>> Start
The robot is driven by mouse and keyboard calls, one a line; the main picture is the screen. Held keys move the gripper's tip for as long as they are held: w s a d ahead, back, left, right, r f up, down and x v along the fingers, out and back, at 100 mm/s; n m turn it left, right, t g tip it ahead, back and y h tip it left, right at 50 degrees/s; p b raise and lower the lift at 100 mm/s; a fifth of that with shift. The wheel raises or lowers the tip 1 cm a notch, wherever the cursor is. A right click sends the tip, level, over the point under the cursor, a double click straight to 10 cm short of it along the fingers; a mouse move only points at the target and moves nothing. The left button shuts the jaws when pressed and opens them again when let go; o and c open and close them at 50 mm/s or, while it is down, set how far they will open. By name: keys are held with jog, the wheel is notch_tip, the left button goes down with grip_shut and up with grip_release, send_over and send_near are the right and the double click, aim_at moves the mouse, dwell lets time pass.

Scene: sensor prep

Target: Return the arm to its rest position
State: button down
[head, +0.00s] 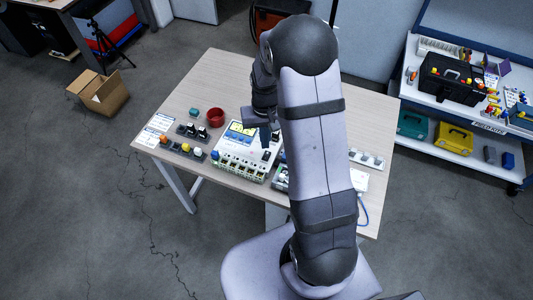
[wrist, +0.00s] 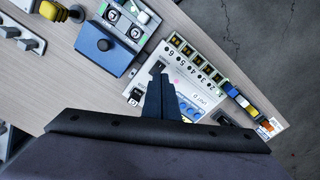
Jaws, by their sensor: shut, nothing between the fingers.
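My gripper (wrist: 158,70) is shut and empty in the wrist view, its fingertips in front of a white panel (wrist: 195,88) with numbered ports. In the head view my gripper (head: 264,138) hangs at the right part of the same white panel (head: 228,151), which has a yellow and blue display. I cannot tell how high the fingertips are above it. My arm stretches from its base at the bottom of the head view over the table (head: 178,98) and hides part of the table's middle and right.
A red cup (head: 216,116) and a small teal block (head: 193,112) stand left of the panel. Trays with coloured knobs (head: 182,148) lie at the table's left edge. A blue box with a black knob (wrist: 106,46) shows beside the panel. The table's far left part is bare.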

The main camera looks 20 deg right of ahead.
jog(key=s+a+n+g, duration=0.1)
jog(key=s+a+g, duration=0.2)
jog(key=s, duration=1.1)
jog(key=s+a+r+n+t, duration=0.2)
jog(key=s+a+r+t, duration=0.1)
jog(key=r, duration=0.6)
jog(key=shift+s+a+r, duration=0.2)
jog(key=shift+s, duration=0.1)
>> End
§ Directions for this task: Nothing but the lines from the line containing "State: button down" through the last line of the material may be output, and they must be copied exactly, without pictures.

§ Result:
State: button down
[head, +0.00s] 
[wrist, +0.00s] 
Jaws, by their sensor: shut, nothing between the fingers.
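My gripper (wrist: 158,70) is shut and empty in the wrist view, its fingertips in front of a white panel (wrist: 195,88) with numbered ports. In the head view my gripper (head: 264,138) hangs at the right part of the same white panel (head: 228,151), which has a yellow and blue display. I cannot tell how high the fingertips are above it. My arm stretches from its base at the bottom of the head view over the table (head: 178,98) and hides part of the table's middle and right.
A red cup (head: 216,116) and a small teal block (head: 193,112) stand left of the panel. Trays with coloured knobs (head: 182,148) lie at the table's left edge. A blue box with a black knob (wrist: 106,46) shows beside the panel. The table's far left part is bare.

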The main camera looks 20 deg right of ahead.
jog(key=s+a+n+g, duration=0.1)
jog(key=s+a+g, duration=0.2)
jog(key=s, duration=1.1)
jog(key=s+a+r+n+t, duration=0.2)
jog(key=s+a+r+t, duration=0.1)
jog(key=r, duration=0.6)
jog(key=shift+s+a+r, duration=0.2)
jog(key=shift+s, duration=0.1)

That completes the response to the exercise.